### WORK TO DO
Scan the records below for the line containing "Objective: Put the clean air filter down" and the line containing "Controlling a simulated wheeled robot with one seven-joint". Copy both, plus every line between, exactly.

===== EXERCISE INPUT =====

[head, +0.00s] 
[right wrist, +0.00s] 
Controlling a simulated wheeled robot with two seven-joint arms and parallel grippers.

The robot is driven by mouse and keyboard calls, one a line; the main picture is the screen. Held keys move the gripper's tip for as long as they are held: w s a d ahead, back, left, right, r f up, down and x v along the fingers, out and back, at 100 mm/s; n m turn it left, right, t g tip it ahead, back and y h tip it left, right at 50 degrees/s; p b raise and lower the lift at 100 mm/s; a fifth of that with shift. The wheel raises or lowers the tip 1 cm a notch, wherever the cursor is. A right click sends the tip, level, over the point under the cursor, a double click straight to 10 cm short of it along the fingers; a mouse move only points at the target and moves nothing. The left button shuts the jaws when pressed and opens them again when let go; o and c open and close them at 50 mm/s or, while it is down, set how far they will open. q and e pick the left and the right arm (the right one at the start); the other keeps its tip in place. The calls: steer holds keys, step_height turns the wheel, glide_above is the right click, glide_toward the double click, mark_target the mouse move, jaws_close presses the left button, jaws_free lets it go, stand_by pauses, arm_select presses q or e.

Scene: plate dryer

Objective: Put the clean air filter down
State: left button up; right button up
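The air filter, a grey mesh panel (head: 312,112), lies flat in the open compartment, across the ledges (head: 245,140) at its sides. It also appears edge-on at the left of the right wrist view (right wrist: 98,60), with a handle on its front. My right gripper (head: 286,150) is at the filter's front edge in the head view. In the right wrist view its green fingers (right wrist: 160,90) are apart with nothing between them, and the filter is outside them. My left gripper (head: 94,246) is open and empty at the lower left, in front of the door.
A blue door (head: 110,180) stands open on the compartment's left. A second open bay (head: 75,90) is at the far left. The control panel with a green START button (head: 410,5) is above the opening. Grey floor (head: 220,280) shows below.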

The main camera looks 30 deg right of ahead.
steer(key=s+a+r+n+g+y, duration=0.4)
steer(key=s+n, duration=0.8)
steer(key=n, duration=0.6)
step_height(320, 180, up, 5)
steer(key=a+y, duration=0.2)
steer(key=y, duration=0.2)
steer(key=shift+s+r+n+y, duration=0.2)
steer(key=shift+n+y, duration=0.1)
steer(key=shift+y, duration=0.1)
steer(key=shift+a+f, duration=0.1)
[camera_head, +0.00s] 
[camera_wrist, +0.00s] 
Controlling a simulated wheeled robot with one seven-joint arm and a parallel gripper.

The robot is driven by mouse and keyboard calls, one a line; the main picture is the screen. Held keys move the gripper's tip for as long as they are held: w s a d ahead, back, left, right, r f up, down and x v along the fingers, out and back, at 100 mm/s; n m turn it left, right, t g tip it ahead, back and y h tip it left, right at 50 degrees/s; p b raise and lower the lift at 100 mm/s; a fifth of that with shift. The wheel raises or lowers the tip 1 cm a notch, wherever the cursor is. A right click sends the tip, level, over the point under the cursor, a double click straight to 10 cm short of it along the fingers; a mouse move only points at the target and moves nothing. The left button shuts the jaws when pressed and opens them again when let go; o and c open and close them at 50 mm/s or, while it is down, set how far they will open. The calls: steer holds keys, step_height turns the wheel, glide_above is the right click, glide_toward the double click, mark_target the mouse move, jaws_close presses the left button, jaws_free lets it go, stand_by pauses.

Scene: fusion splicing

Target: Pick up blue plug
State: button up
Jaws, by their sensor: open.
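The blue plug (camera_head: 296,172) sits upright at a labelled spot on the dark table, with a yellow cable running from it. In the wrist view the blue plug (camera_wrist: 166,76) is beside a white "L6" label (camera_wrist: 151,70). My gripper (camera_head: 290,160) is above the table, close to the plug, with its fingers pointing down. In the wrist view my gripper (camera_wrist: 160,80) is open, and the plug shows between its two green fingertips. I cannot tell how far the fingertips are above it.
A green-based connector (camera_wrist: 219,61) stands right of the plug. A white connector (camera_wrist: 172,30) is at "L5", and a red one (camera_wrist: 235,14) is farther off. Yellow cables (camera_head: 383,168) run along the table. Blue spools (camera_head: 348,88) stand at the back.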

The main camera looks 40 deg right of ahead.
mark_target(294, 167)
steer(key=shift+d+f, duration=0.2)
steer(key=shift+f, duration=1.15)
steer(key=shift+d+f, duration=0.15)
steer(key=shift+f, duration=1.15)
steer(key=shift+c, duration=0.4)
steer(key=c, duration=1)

=====
===== EXERCISE INPUT =====

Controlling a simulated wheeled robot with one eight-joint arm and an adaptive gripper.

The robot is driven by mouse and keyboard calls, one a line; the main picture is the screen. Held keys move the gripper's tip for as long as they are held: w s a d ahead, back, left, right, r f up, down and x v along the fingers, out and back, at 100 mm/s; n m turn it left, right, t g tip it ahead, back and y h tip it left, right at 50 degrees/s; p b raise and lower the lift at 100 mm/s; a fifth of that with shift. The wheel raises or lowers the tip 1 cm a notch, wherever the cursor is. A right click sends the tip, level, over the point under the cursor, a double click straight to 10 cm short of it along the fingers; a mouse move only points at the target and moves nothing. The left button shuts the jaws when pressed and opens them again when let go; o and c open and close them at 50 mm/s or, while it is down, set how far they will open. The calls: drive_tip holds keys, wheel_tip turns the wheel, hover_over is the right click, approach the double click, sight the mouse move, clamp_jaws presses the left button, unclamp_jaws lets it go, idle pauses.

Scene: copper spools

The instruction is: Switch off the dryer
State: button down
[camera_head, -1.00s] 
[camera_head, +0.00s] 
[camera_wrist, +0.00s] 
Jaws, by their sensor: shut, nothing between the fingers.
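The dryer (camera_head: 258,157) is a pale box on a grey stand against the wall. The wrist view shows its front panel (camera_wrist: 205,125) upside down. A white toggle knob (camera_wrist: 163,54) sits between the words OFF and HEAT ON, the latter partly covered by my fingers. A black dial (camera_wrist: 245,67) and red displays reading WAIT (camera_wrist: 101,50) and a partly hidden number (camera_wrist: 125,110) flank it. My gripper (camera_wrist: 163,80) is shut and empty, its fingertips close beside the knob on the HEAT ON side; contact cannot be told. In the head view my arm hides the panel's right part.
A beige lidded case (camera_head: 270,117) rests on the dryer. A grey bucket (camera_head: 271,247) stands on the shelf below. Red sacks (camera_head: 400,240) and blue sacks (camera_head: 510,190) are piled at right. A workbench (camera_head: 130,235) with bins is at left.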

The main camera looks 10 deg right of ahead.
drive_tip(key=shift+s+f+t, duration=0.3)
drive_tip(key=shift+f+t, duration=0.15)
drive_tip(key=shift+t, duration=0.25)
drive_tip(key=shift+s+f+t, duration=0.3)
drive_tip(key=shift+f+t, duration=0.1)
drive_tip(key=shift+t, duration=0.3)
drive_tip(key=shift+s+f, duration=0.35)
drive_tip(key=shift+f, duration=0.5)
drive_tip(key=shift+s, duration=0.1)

=====
===== EXERCISE INPUT =====

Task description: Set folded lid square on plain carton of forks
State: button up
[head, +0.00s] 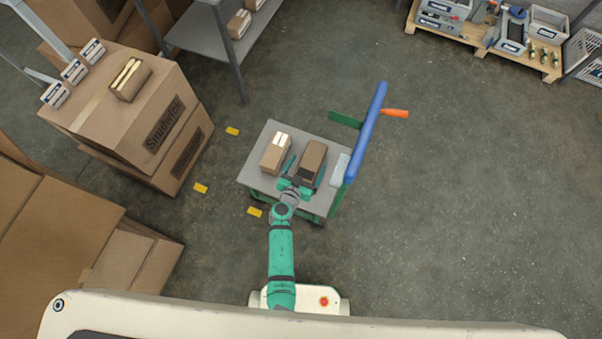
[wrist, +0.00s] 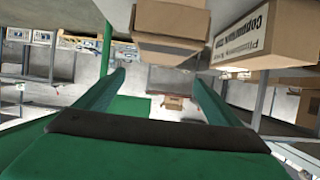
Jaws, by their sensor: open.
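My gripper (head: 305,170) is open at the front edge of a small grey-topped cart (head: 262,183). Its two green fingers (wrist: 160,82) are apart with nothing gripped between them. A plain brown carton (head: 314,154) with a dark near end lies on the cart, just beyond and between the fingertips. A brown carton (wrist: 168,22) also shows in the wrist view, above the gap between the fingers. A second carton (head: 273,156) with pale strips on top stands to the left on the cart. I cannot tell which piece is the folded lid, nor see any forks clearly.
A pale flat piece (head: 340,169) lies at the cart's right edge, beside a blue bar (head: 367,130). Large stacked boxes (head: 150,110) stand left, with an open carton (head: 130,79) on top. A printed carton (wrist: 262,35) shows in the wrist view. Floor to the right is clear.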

=====

### FINAL RESULT
Objective: Put the clean air filter down
State: left button up; right button up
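The air filter, a grey mesh panel (head: 312,112), lies flat in the open compartment, across the ledges (head: 245,140) at its sides. It also appears edge-on at the left of the right wrist view (right wrist: 98,60), with a handle on its front. My right gripper (head: 286,150) is at the filter's front edge in the head view. In the right wrist view its green fingers (right wrist: 160,90) are apart with nothing between them, and the filter is outside them. My left gripper (head: 94,246) is open and empty at the lower left, in front of the door.
A blue door (head: 110,180) stands open on the compartment's left. A second open bay (head: 75,90) is at the far left. The control panel with a green START button (head: 410,5) is above the opening. Grey floor (head: 220,280) shows below.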

The main camera looks 30 deg right of ahead.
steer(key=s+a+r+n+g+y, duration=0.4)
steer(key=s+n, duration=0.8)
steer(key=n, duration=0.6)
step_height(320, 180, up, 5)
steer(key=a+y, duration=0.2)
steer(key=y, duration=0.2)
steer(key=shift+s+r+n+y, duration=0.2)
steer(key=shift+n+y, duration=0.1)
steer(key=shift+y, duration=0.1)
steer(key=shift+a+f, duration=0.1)
[camera_head, +0.00s] 
[camera_wrist, +0.00s] 
Controlling a simulated wheeled robot with one seven-joint arm and a parallel gripper.

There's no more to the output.